## Instructions to follow
From the listing below, pull out all lines with "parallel" in them.

════════════════

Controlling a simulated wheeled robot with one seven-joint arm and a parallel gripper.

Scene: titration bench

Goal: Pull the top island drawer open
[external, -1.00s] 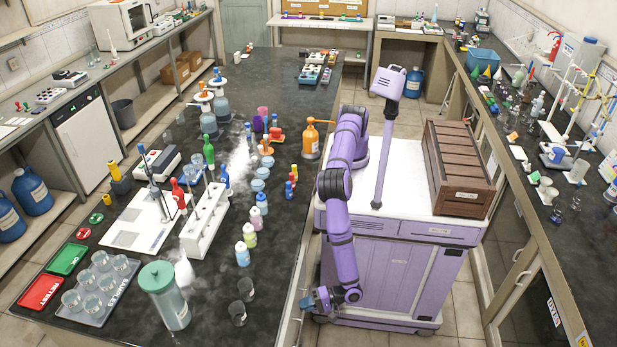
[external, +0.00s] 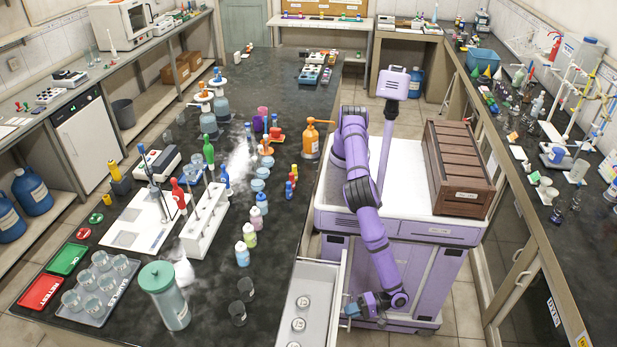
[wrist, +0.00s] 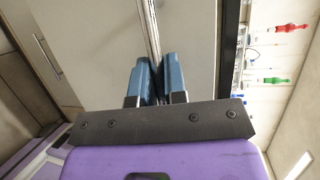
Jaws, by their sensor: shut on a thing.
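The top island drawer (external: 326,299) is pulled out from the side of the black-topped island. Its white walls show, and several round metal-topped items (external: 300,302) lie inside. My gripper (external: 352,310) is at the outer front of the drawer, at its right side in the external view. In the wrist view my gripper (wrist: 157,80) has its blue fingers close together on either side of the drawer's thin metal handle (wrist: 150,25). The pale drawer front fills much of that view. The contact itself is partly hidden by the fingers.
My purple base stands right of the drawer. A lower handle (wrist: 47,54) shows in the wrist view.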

════════════════

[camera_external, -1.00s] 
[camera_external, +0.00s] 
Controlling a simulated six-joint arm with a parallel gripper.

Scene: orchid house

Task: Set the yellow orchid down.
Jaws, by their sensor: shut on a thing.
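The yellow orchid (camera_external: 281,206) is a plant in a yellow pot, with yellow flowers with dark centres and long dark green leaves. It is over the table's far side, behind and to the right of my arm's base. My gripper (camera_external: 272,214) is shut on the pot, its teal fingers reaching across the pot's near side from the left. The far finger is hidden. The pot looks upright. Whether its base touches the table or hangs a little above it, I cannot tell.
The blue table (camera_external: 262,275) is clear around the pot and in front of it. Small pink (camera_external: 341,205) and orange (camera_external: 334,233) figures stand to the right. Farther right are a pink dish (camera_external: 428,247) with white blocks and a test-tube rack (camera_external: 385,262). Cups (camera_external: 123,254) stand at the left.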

════════════════

## Exercise response
Controlling a simulated wheeled robot with one seven-joint arm and a parallel gripper.
Controlling a simulated six-joint arm with a parallel gripper.

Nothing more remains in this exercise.